But for the majority of Michigan voters who reside in congressional and legislative districts stacked decisively in favor of one party, November may be too late to play a meaningful role in deciding who’ll represent them in Washington and Lansing.

For those voters, the more important election will take place Aug. 7, when a small subset of those who cast ballots in the November election will choose the Republican and Democratic nominees for Congress, governor and the state Legislature.

In Democratic-leaning districts, the candidates who win the August Democratic primary will likely coast to easy victories in November. In the majority of congressional and legislative districts drawn to favor Republicans, GOP primary winners will make similarly short work of their general election opponents.

One of the most egregious examples of this phenomenon will play out in the heavily Democratic 13th Congressional District, where nine Democrats and one Republican are vying to succeed U.S. Rep. John Conyers ( D-Detroit).

Whoever wins the Aug. 7 Democratic primary will likely go on to win the Nov. 6 election with 75% or more the vote. David Dudenhoefer, the lone Republican candidate, will be lucky to capture 20%.

Republican candidates hold a lesser but still prohibitive advantage in most of Michigan’s other congressional districts. Only three or four of the state’s 14 congressional elections, and perhaps a fifth of its 148 legislative contests, are likely to be competitive in November.

In all the rest, whoever prevails in the dominant party’s August primary is a virtual lock to be sworn in next January.

Brian Dickerson: Confessions of a recovering elitist

Left with the dregs

If you were invited to a smorgasbord and warned you that only one or two entrees would remain available after the first hour, you’d make it a point to be there when the doors opened.

Yet if history is any guide, only about one in five adults eligible to vote in the Aug. 7 primary election will do so, even though their choices will be greatly diminished thereafter.

In the last 10 election cycles, voter turnout in the August primary has exceeded 20% only once — in 2002, when 23% of the electorate picked Jennifer Granholm and Dick Posthumous to head their parties’ tickets.

Four years later, less than 17% turned out for the August primary.

That makes no sense — and no government by, for and of the people can last very long if more than 80% of the people opt to watch from the bleachers.

So we’ve resolved to do something about it, right now: And with your help, the Free Press is determined to boost participation in this year’s primary to record levels.

How?

We know persuading Free Press readers to vote in August won’t make much difference — because people who stay abreast of the news are already the most likely to vote. You’re the backbone of the engaged minority who can be depended on to cast their ballots in election after election.

But we also know that nothing is more effective at turning non-voters into voters than a personal appeal made by someone they know.

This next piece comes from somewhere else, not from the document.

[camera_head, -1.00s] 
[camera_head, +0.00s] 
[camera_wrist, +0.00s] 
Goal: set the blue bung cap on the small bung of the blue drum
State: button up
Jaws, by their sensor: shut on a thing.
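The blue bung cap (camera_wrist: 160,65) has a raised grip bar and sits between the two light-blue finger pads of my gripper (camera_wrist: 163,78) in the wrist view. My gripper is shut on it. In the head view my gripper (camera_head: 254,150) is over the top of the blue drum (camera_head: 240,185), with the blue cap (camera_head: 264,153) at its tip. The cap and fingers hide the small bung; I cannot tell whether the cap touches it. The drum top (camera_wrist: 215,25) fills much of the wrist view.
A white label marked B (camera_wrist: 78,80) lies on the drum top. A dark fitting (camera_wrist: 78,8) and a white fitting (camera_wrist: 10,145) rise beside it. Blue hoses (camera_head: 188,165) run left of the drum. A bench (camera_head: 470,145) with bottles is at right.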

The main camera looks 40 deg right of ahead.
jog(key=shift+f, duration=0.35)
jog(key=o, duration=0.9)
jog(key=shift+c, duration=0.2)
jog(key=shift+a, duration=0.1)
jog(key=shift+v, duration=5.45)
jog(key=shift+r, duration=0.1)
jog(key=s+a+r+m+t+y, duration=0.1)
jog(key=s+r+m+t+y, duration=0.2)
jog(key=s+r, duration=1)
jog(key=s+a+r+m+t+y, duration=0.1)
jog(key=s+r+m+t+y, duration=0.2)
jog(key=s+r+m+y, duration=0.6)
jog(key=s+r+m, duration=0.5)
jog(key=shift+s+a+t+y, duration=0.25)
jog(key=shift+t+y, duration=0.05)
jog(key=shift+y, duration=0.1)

And that’s where you come in.

10-5-1

If you think representative government is something worth saving and strengthening, we’re asking each of you to take the 10-5-1 pledge:

By July 1: Send emails or postcards to 10 family members, friends, or acquaintances you suspect aren’t planning to vote in the primary election, inviting them to join you at the polls Aug. 7.

By Aug. 1: Have phone or face-to-face conversations with at least 5 of those you contacted, renewing your invitation to vote.

On or before Aug. 7: Take one of the people you contacted with you when you go to cast your own vote or absentee ballot.

Between now and Aug. 7, the Free Press will provide information to make your recruiting efforts more effective and your vote better informed:

• We’ll suggest ways to approach fair-weather voters in your circle, explain how they can find out whether they’re registered to vote and how to register if they’re not.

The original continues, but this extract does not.